Memlekette yine bir kargaşa, yine bir karışıklık…
Ne olmuş? İzmir Büyükşehir Belediyesi’nin 23 bin çalışanı greve gitmiş.
Sebep? maaşları 70-80 bin TL yapmamışlar!
Tabii sosyal medyada kıyamet kopmuş:
“80 bin TL miymiş teklif?
“Doktor bile o kadar almıyor, polis hiç almıyor!”
“Az alan kesim sesini çıkarmıyor,
Bir de emekliler var ki maşallah, aylık 14 bin TL maaşla zenginliğin kitabını yazıyorlar.
Ama asıl sorun belli oldu dostlar: İşçiler fazla istiyor!
Yani şöyle düşünün; bir işçi ayda 80 bin TL istiyor çünkü o parayla ancak geçinebileceğini düşünüyor. Bir de buna “çalışmak” diyorlar. Sıcak asfalt döküyor, çöp topluyor, kanal temizliyor, yer süpürüyor.
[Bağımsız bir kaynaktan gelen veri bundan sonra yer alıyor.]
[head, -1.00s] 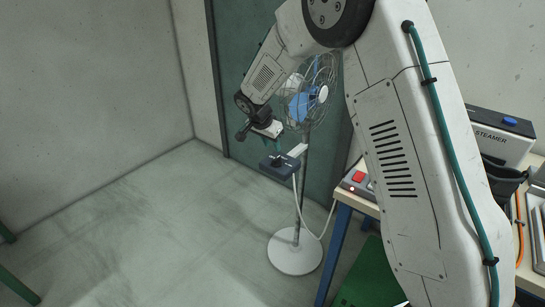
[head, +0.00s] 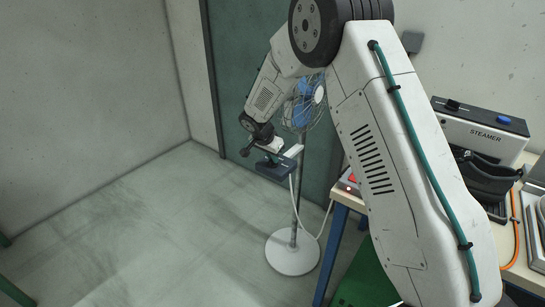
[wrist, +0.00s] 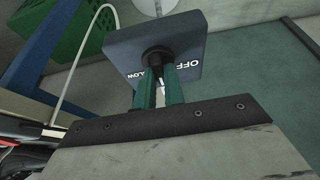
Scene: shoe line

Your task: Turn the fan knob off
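The fan (head: 303,108) stands on a pole with a round white base (head: 292,254), in front of a green door panel. Its dark blue control box (head: 277,172) sits on a bracket partway up the pole. In the wrist view the box (wrist: 190,50) fills the upper middle, with "OFF" and "LOW" lettering partly visible. The black fan knob (wrist: 157,58) is on its face. My gripper (wrist: 159,82), with green fingers, is at the box with the knob between the fingertips, and looks shut on it. The fingers hide part of the knob, so its exact setting is unclear.
A workbench at the right holds a steamer (head: 481,130) and a small box with a red button (head: 350,178). A green crate (head: 368,280) is beneath it. A white cable hangs from the control box. The floor at left is clear.
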Şöyle güzelce 14 bin TL’ye razı olup, ayda bir patates-soğan kuyruğuna girse ne olur sanki?
Asıl kahramanlar kim biliyor musunuz?
Ay sonunu nasıl getirdiğini anlatan, ama asla maaşına itiraz etmeyen, “Bunlara bu kadar maaş çok” diyerek gönül rahatlığıyla yoksulluğu içselleştirmiş o güzel insanlar!
Hadi gelin hep birlikte sorgulayalım:
“İşçi neden bu kadar çok maaş alıyor?” demek yerine…
“Ben neden bu kadar az maaş alıyorum?” diye düşünmek fazla radikal olur değil mi?
Yani işçi direniyor, sendika direniş çağrısı yapıyor…
Ama biz? Biz markette sepete sadece ekmek koyup mutluluk meditasyonu yapıyoruz.
İsyan yok, direnç yok; sadece TikTok’ta ucuz yaşam tüyoları!
Bakın mesele çok basit aslında:
Sorun onların fazla istemesi değil, bizim azla yetinmeyi marifet sanmamız.
Ama ne diyelim, herkesin bir mücadele biçimi var.
Kimisi grev yapar, kimisi 3 dilim ekmeği kahvaltıya lüks sayar.
Şimdilik televizyonu açalım, grev yapan işçilere laf sokan yorumcuları izleyelim.
Hem onlara kızarız hem de içimiz rahatlar…
Çünkü biz maaşımızı değil, başkasının maaşını tartışmayı daha çok seviyoruz.